- _DIRECTIONS FOR THIS TASK_
Repeat the listing in full, preserving every character.

[begin COLLECTED DATA]

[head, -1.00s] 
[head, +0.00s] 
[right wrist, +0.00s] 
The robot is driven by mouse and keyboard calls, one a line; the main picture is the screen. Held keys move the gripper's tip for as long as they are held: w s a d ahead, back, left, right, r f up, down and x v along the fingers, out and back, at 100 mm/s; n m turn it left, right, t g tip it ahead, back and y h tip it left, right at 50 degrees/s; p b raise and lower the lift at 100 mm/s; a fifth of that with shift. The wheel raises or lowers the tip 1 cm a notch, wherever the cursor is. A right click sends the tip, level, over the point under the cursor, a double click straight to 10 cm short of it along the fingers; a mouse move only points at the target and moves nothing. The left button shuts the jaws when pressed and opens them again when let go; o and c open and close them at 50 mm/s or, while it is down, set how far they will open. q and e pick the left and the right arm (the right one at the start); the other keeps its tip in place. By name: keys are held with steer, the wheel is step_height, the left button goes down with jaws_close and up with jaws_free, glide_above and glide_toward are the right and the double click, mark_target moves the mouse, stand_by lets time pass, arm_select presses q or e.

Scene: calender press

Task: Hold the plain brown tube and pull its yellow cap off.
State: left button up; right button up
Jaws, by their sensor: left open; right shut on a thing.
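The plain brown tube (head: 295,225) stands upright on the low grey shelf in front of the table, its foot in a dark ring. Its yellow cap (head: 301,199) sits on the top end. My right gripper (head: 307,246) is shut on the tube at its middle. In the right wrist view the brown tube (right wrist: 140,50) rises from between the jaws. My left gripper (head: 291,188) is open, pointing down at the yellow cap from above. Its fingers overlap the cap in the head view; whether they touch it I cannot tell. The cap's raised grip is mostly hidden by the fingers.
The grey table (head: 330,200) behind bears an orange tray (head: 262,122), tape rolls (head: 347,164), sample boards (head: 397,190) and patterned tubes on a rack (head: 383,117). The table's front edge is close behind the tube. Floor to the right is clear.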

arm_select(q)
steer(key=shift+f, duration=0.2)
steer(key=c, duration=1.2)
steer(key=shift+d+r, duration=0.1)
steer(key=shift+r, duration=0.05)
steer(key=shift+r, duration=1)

[end COLLECTED DATA]

- _EXPECTED ANSWER_
[head, -1.00s] 
[head, +0.00s] 
[right wrist, +0.00s] 
The robot is driven by mouse and keyboard calls, one a line; the main picture is the screen. Held keys move the gripper's tip for as long as they are held: w s a d ahead, back, left, right, r f up, down and x v along the fingers, out and back, at 100 mm/s; n m turn it left, right, t g tip it ahead, back and y h tip it left, right at 50 degrees/s; p b raise and lower the lift at 100 mm/s; a fifth of that with shift. The wheel raises or lowers the tip 1 cm a notch, wherever the cursor is. A right click sends the tip, level, over the point under the cursor, a double click straight to 10 cm short of it along the fingers; a mouse move only points at the target and moves nothing. The left button shuts the jaws when pressed and opens them again when let go; o and c open and close them at 50 mm/s or, while it is down, set how far they will open. q and e pick the left and the right arm (the right one at the start); the other keeps its tip in place. By name: keys are held with steer, the wheel is step_height, the left button goes down with jaws_close and up with jaws_free, glide_above and glide_toward are the right and the double click, mark_target moves the mouse, stand_by lets time pass, arm_select presses q or e.

Scene: calender press

Task: Hold the plain brown tube and pull its yellow cap off.
State: left button up; right button up
Jaws, by their sensor: left open; right shut on a thing.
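The plain brown tube (head: 295,225) stands upright on the low grey shelf in front of the table, its foot in a dark ring. Its yellow cap (head: 301,199) sits on the top end. My right gripper (head: 307,246) is shut on the tube at its middle. In the right wrist view the brown tube (right wrist: 140,50) rises from between the jaws. My left gripper (head: 291,188) is open, pointing down at the yellow cap from above. Its fingers overlap the cap in the head view; whether they touch it I cannot tell. The cap's raised grip is mostly hidden by the fingers.
The grey table (head: 330,200) behind bears an orange tray (head: 262,122), tape rolls (head: 347,164), sample boards (head: 397,190) and patterned tubes on a rack (head: 383,117). The table's front edge is close behind the tube. Floor to the right is clear.

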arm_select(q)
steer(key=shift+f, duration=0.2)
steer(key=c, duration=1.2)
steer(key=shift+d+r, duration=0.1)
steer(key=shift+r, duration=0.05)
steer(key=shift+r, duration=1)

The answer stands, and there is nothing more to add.